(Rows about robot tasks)
------------------------------------------------------------------------
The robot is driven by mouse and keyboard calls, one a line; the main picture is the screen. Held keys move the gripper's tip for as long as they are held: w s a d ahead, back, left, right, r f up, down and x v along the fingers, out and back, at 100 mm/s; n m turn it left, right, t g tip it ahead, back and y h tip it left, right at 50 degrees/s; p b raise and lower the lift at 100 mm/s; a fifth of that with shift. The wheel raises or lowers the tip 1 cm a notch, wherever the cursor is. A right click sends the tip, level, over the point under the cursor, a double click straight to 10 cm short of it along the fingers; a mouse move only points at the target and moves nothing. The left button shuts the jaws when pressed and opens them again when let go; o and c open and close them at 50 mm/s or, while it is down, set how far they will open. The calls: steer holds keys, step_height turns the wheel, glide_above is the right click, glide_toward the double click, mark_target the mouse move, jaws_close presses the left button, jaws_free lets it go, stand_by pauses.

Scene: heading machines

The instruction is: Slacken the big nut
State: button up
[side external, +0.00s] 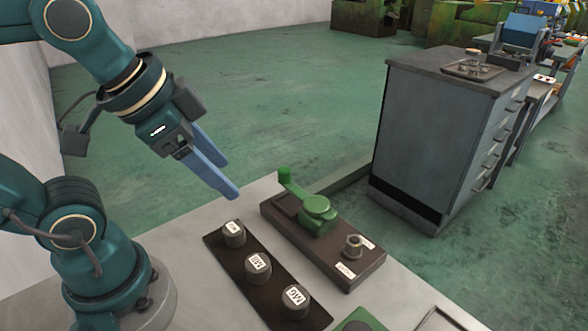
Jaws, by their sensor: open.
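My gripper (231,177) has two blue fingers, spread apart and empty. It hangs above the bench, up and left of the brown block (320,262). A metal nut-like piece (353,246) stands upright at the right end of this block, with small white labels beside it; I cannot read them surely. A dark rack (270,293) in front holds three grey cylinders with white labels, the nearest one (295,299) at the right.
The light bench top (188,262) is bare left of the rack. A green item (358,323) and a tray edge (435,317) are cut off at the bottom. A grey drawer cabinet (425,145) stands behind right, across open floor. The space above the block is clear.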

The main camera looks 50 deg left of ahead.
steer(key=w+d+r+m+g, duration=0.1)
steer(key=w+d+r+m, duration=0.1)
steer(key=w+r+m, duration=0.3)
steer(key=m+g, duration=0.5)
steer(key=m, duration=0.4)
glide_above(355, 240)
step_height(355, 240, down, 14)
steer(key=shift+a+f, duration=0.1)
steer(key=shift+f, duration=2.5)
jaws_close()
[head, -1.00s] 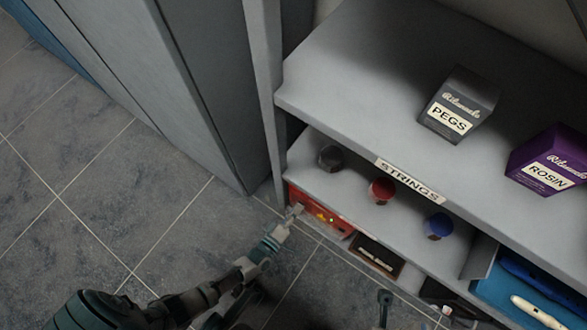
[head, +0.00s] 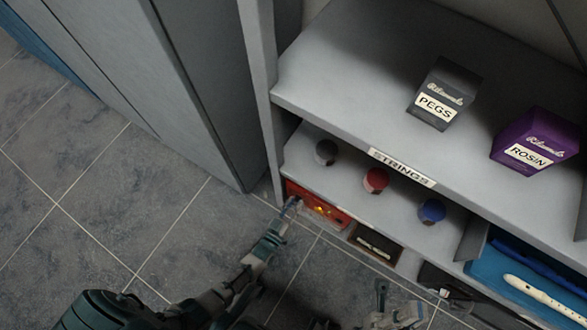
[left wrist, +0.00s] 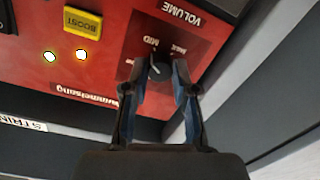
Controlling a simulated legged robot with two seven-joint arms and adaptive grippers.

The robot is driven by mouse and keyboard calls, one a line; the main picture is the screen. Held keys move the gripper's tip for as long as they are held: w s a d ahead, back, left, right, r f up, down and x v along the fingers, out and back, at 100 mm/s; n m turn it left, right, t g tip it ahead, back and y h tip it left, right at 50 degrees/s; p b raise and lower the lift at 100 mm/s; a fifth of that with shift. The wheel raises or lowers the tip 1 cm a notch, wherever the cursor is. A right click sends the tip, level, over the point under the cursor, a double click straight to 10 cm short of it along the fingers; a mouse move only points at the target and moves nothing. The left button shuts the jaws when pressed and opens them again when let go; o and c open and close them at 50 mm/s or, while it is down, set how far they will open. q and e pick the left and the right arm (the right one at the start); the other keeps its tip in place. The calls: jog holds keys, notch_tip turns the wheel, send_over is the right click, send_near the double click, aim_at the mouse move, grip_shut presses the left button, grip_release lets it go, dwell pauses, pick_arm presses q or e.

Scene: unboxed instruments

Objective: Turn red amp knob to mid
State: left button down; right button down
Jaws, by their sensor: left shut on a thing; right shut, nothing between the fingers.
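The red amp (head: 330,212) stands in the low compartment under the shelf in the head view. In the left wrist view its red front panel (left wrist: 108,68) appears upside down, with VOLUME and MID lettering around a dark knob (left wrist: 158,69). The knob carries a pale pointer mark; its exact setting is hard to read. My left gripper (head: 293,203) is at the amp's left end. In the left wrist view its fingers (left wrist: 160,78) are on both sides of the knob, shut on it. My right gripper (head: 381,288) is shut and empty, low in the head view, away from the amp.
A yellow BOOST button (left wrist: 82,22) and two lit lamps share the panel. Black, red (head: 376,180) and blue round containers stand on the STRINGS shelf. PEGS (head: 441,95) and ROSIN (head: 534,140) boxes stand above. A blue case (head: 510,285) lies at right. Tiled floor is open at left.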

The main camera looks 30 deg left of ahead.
------------------------------------------------------------------------
Given instruction >>
Repeat the material above in full and exactly, apart from the pictures.

Completed exercise >>
The robot is driven by mouse and keyboard calls, one a line; the main picture is the screen. Held keys move the gripper's tip for as long as they are held: w s a d ahead, back, left, right, r f up, down and x v along the fingers, out and back, at 100 mm/s; n m turn it left, right, t g tip it ahead, back and y h tip it left, right at 50 degrees/s; p b raise and lower the lift at 100 mm/s; a fifth of that with shift. The wheel raises or lowers the tip 1 cm a notch, wherever the cursor is. A right click sends the tip, level, over the point under the cursor, a double click straight to 10 cm short of it along the fingers; a mouse move only points at the target and moves nothing. The left button shuts the jaws when pressed and opens them again when let go; o and c open and close them at 50 mm/s or, while it is down, set how far they will open. The calls: steer holds keys, step_height turns the wheel, glide_above is the right click, glide_toward the double click, mark_target the mouse move, jaws_close presses the left button, jaws_free lets it go, stand_by pauses.

Scene: heading machines

The instruction is: Slacken the big nut
State: button up
[side external, +0.00s] 
Jaws, by their sensor: open.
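My gripper (231,177) has two blue fingers, spread apart and empty. It hangs above the bench, up and left of the brown block (320,262). A metal nut-like piece (353,246) stands upright at the right end of this block, with small white labels beside it; I cannot read them surely. A dark rack (270,293) in front holds three grey cylinders with white labels, the nearest one (295,299) at the right.
The light bench top (188,262) is bare left of the rack. A green item (358,323) and a tray edge (435,317) are cut off at the bottom. A grey drawer cabinet (425,145) stands behind right, across open floor. The space above the block is clear.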

The main camera looks 50 deg left of ahead.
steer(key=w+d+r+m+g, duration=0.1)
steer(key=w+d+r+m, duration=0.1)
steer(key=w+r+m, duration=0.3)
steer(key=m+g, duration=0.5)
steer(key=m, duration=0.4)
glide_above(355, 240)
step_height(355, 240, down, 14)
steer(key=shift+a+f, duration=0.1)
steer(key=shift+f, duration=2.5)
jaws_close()
[head, -1.00s] 
[head, +0.00s] 
[left wrist, +0.00s] 
Controlling a simulated legged robot with two seven-joint arms and adaptive grippers.

The robot is driven by mouse and keyboard calls, one a line; the main picture is the screen. Held keys move the gripper's tip for as long as they are held: w s a d ahead, back, left, right, r f up, down and x v along the fingers, out and back, at 100 mm/s; n m turn it left, right, t g tip it ahead, back and y h tip it left, right at 50 degrees/s; p b raise and lower the lift at 100 mm/s; a fifth of that with shift. The wheel raises or lowers the tip 1 cm a notch, wherever the cursor is. A right click sends the tip, level, over the point under the cursor, a double click straight to 10 cm short of it along the fingers; a mouse move only points at the target and moves nothing. The left button shuts the jaws when pressed and opens them again when let go; o and c open and close them at 50 mm/s or, while it is down, set how far they will open. q and e pick the left and the right arm (the right one at the start); the other keeps its tip in place. The calls: jog holds keys, notch_tip turns the wheel, send_over is the right click, send_near the double click, aim_at the mouse move, grip_shut presses the left button, grip_release lets it go, dwell pauses, pick_arm presses q or e.

Scene: unboxed instruments

Objective: Turn red amp knob to mid
State: left button down; right button down
Jaws, by their sensor: left shut on a thing; right shut, nothing between the fingers.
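The red amp (head: 330,212) stands in the low compartment under the shelf in the head view. In the left wrist view its red front panel (left wrist: 108,68) appears upside down, with VOLUME and MID lettering around a dark knob (left wrist: 158,69). The knob carries a pale pointer mark; its exact setting is hard to read. My left gripper (head: 293,203) is at the amp's left end. In the left wrist view its fingers (left wrist: 160,78) are on both sides of the knob, shut on it. My right gripper (head: 381,288) is shut and empty, low in the head view, away from the amp.
A yellow BOOST button (left wrist: 82,22) and two lit lamps share the panel. Black, red (head: 376,180) and blue round containers stand on the STRINGS shelf. PEGS (head: 441,95) and ROSIN (head: 534,140) boxes stand above. A blue case (head: 510,285) lies at right. Tiled floor is open at left.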

The main camera looks 30 deg left of ahead.

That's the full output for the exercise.